By Garfield Joseph, MBA

Most people are busy. Very busy. According to Antigua News Room, columnist and MBA holder Garfield Joseph argues that this busyness is one of the most misunderstood obstacles to personal and national progress.

Our days fill with meetings, messages, errands, phone calls, social media updates, and constant activity. By evening we are tired, by week's end exhausted, and by month's end we wonder why so little has actually changed.

The uncomfortable truth, Joseph writes, is that busyness is often mistaken for progress, and activity has become a substitute for achievement.

Many people work hard every day yet remain no closer to their goals — financially, professionally, or personally — than they were a year ago. This is not a question of effort. It is a question of direction.

Progress does not come from doing more things. It comes from doing the right things consistently.

There is an important distinction between actions that keep us occupied and actions that move us forward. Answering every message, attending every meeting, and responding to every demand on our time may create the feeling of productivity — but feeling productive is not the same as producing results.

Joseph draws on personal experience to illustrate the point. Like many people in leadership and service roles, he faces constant demands on his time — at work, at church, from family, friends, and members of the wider community seeking help, advice, or support. Students reach out for career guidance. Worthwhile causes always need attention. His instinct, he says, has almost always been to say yes.
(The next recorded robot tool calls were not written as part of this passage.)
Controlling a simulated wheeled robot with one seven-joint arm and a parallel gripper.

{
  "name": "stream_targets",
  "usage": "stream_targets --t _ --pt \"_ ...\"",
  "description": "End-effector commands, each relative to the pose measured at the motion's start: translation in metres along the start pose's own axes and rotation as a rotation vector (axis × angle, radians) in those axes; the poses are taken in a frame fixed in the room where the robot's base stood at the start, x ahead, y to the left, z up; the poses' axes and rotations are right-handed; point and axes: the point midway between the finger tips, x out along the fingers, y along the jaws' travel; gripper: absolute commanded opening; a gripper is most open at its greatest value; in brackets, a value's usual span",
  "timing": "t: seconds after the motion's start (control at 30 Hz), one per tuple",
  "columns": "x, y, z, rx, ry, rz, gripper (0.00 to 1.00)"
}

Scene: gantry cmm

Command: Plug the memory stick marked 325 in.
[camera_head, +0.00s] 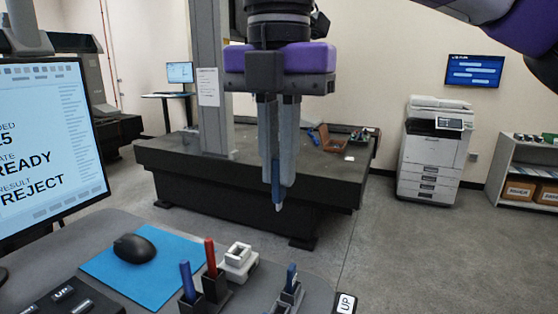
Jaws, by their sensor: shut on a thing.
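My gripper (277,176) hangs in the air above the desk's far edge, its fingers pointing down. It is shut on a blue memory stick (276,195), whose pale plug end points down. No number can be read on it. A blue stick (186,280) and a red stick (210,257) stand in dark holders on the desk. Another blue stick (291,275) stands in a holder to their right. A white block (238,261) with a raised, opening-like top sits beside the red stick; I cannot tell whether it is the socket.
A monitor (40,150) at left reads "READY" and "REJECT". A black mouse (134,247) lies on a blue mat (110,268). Keys marked "UP" are at the desk's front. Behind stand a dark measuring table (240,185), a printer (434,148) and a shelf (526,165).

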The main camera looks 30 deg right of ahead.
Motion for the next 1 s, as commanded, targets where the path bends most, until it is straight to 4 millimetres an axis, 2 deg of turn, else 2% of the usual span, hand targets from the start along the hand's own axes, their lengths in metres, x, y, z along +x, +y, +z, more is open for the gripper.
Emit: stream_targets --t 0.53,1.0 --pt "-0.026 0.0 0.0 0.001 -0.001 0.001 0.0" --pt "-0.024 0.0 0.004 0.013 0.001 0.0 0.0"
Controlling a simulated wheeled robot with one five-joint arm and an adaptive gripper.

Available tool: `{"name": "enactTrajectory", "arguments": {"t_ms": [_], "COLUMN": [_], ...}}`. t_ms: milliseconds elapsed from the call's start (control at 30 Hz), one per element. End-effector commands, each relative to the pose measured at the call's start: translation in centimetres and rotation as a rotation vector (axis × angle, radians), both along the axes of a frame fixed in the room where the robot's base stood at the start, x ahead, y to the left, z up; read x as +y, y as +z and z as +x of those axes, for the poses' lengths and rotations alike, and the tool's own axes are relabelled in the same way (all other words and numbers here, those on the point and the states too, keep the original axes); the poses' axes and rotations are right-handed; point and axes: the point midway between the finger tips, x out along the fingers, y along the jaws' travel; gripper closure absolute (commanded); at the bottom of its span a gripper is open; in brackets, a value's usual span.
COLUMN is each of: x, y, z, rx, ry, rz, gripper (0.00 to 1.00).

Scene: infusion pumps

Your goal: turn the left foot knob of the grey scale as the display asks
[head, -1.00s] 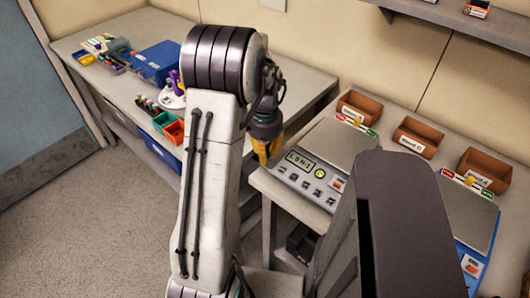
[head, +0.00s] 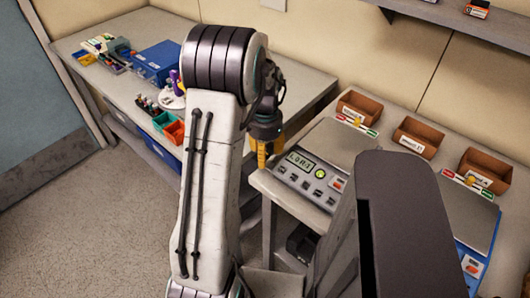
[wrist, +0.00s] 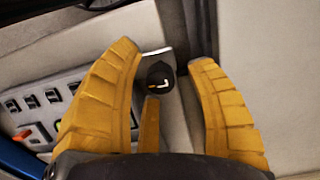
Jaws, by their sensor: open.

But that willingness came at a cost. Saying yes to everything meant saying no to progress on the goals he had deliberately set for his own life and work. Without boundaries, his days became filled with activity but increasingly disconnected from purpose.

Learning when — and how — to say no was not about being unkind or unavailable, he writes. It was about stewardship of time. If he did not protect time for the actions required to move him forward, he would spend most of his energy responding to other people's priorities while advancing very little of his own.
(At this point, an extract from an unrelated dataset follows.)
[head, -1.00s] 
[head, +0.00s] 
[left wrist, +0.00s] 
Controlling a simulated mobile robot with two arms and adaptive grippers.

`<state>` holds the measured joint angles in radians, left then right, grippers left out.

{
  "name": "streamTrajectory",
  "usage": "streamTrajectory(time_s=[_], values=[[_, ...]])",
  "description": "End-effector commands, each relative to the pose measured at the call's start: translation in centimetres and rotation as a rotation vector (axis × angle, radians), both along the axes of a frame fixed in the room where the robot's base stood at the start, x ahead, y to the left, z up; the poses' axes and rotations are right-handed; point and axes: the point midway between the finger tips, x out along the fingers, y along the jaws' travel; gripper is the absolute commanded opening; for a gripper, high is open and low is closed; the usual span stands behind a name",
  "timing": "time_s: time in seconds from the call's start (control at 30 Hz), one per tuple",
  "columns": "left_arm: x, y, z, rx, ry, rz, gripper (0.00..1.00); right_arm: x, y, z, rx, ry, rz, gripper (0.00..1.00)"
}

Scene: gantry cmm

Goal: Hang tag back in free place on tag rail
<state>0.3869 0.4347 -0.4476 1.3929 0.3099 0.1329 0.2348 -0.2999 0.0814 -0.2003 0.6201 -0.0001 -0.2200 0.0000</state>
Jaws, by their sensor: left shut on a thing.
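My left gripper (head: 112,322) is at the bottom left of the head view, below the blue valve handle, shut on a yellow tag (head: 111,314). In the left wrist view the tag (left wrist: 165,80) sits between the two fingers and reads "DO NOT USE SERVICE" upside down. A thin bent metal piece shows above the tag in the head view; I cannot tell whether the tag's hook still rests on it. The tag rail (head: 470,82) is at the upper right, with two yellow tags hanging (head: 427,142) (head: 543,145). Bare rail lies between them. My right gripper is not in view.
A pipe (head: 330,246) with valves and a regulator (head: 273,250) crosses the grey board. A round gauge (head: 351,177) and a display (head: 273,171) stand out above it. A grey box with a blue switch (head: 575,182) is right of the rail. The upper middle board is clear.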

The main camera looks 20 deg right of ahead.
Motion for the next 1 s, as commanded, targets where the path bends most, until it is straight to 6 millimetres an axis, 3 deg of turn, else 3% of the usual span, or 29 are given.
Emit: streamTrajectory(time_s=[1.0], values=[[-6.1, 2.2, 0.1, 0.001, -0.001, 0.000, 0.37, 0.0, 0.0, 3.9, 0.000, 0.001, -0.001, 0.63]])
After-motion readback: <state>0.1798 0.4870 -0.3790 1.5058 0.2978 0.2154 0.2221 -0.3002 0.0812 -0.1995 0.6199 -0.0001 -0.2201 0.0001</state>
That lesson, Joseph argues, applies far beyond any one individual.

Advancement — whether in careers, businesses, or personal development — comes from a smaller set of intentionally chosen activities that align with clearly defined goals. These actions usually require focus, discipline, and sometimes discomfort. That is precisely why they are often postponed in favour of easier, more familiar tasks.

The examples are familiar. An entrepreneur may spend countless hours refining a logo, attending workshops, or networking casually, yet avoid the harder work of validating a business model or securing actual customers. A professional may stay late every day drowning in emails but never invest time in developing the skills or relationships that lead to advancement. A student may remain busy studying without a plan aligned to clear academic or career objectives.
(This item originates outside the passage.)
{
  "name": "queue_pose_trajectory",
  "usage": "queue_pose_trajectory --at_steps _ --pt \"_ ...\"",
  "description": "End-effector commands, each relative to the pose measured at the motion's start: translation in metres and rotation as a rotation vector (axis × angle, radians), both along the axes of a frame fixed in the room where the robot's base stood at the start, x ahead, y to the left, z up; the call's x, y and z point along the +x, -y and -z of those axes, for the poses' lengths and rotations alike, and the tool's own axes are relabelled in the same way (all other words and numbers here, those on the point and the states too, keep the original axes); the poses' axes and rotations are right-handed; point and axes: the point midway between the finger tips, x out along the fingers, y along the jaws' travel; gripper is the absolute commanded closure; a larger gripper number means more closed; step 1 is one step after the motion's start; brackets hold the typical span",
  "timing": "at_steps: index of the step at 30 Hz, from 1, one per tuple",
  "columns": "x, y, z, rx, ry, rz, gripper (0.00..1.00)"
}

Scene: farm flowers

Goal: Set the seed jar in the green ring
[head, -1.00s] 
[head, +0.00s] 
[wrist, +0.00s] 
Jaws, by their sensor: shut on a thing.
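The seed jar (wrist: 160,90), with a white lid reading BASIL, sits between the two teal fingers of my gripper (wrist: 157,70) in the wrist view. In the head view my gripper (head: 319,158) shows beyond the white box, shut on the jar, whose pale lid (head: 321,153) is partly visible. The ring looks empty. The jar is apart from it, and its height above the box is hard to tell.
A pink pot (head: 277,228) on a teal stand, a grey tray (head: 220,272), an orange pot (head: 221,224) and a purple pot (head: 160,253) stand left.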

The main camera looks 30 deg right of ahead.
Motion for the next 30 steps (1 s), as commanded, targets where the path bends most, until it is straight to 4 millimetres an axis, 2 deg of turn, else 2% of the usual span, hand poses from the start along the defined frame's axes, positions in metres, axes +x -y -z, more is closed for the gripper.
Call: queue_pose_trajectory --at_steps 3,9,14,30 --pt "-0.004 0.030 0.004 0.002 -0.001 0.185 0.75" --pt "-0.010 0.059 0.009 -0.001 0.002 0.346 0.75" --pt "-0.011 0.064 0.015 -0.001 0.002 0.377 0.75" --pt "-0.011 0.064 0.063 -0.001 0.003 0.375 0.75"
In each case, activity masks stagnation.

This matters not only at the individual level, but at the national level as well. A country's productivity is ultimately the sum of how its people use their time and talent. When large numbers of citizens spend more energy reacting than progressing, the cost shows up in lower productivity, fewer competitive businesses, slower innovation, and missed opportunities — particularly for young people trying to build a future.

Time is the most democratic resource available. Everyone receives the same twenty-four hours. The difference in outcomes comes from how intentionally those hours are used.

One useful question, Joseph suggests, can serve as a daily filter: "Is this action moving me closer to my goal?" If the answer is no, the activity may still be necessary — but it should not dominate time or attention.

This is not an argument against rest, community, or healthy balance. Nor is it a call to constant grinding. It is, rather, a call for conscious prioritisation. When everything is treated as urgent, the truly important things get crowded out.

Productivity research has long shown that a relatively small number of well-chosen actions account for most meaningful results. Yet many people structure their days around urgency rather than impact, responding to what is loudest instead of what matters most.

Reclaiming control of time requires clarity. Goals must be specific, realistic, and written down. Without clear goals, every activity feels equally important. With clear goals, distractions become easier to identify, and discipline becomes purposeful rather than burdensome.

At a personal level, this may mean setting aside uninterrupted time each week for learning, planning, or execution. At an organisational level, it may require fewer meetings and clearer measures of success. At a national level, it demands a cultural shift away from celebrating busyness and towards rewarding results.

If Antigua and Barbuda is serious about economic resilience, entrepreneurship, and upward mobility — especially for young people — an honest conversation about how time is being used is long overdue. Hard work alone is not enough. Direction matters.